500 years since the Reformation
Martin Luther and his companion Kaspar Sturm stopped in Oppenheim, a small winemaking town in Rheinhessen, on their way to and from the Diet of Worms in 1521.
On his journey from Frankfurt to Worms, Luther crossed the Rhine at Oppenheim in April 1521 to stay at the Zur Kanne inn, which stood on what is now Mainzer Strasse but burned down in 1621. Here he met with the Emperor's envoys. They wanted to persuade him to attend a meeting at Ebernburg Castle to keep him away from the Imperial Diet, but Luther declined.
Legend has it that Luther wrote the hymn 'A Mighty Fortress Is Our God' in Oppenheim at that time. Luther could certainly have drawn inspiration for this song from the views of St. Katharine's Church and Landskron Castle.

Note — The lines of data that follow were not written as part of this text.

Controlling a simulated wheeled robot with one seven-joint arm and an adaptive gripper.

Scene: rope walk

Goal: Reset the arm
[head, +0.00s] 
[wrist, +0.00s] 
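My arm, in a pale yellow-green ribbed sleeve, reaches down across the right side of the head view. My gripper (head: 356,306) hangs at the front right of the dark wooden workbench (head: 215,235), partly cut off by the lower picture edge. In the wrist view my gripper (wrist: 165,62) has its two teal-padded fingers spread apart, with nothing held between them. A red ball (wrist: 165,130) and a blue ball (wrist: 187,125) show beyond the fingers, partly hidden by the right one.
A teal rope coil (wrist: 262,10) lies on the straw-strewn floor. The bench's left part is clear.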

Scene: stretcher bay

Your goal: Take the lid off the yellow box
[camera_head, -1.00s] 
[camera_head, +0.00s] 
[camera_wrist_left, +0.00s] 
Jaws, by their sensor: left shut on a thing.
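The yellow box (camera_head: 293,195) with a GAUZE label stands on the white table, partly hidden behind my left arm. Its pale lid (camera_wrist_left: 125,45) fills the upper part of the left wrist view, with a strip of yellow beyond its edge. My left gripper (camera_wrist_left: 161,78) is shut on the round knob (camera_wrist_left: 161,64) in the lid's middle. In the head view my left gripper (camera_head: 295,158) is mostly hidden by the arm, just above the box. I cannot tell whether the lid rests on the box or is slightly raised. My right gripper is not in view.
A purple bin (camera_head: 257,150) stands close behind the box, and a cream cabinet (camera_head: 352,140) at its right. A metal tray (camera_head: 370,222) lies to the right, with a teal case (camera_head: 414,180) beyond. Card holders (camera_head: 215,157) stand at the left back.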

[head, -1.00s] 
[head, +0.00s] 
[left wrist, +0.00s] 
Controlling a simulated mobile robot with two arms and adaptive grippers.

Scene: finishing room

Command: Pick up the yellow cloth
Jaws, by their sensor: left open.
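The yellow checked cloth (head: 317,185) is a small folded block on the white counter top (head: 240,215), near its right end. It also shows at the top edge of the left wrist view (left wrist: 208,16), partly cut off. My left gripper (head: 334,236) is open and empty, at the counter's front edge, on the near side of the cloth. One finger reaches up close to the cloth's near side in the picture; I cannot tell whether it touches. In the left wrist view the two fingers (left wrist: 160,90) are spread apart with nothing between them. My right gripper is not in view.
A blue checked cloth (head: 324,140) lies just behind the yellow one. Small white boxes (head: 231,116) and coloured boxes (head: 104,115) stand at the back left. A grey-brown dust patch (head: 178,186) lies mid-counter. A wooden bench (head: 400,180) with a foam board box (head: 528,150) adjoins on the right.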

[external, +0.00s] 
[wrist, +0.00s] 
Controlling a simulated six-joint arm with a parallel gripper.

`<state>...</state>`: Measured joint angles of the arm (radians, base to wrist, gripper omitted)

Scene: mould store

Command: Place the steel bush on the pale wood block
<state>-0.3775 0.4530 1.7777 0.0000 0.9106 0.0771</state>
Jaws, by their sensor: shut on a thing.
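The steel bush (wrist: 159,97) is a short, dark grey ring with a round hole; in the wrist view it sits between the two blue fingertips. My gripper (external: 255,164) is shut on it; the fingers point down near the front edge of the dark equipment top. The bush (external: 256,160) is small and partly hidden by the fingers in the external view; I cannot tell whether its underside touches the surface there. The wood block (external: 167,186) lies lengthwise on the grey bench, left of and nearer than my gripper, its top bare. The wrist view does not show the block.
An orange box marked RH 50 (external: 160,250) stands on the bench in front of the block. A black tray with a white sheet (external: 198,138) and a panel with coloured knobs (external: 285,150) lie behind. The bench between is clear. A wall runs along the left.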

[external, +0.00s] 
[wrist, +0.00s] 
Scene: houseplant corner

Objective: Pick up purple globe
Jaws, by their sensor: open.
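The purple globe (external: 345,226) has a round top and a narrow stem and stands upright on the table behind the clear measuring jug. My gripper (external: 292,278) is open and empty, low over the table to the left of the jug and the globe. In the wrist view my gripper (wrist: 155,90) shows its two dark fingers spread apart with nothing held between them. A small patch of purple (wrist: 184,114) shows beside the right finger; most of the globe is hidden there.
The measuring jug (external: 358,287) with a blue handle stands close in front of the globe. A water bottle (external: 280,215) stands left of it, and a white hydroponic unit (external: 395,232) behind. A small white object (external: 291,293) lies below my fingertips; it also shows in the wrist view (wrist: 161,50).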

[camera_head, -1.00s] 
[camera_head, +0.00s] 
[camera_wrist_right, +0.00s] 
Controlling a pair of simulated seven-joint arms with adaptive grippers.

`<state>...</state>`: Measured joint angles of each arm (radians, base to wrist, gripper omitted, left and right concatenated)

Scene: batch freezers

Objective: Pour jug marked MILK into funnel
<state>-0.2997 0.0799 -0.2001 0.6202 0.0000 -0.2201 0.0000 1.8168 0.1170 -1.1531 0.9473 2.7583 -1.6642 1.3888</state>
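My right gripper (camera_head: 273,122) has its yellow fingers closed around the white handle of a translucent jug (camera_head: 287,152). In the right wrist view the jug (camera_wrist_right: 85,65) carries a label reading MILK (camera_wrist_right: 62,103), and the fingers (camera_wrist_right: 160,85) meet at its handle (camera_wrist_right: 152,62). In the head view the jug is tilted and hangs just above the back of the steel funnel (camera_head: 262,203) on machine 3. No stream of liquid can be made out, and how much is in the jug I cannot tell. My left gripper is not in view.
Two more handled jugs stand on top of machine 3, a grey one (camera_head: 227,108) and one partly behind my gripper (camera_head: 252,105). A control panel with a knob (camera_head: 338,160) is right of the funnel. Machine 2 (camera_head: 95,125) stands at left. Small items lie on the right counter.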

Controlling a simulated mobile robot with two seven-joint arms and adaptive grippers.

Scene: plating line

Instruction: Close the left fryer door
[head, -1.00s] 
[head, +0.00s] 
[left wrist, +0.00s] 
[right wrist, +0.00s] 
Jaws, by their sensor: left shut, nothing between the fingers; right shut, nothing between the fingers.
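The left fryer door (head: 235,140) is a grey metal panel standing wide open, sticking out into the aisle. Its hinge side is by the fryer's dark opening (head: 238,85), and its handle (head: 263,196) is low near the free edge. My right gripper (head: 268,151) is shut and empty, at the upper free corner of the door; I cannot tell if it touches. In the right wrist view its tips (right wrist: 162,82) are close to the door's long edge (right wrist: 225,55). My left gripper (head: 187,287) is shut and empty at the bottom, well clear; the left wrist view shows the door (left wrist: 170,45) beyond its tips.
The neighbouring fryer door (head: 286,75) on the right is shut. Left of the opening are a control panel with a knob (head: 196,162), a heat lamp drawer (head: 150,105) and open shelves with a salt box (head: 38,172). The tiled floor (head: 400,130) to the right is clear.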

Today Oppenheim on the Upper Rhine is best known as a winemaking town and the home of the German Museum of Winegrowing. The silhouette of this small town is dominated by the mighty Gothic Church of St. Katharine, which is considered the most important work of Gothic architecture between Cologne Cathedral and Strasbourg Cathedral. Also well worth seeing is the historical old quarter with its unique labyrinth of cellars which you can visit as part of a tour.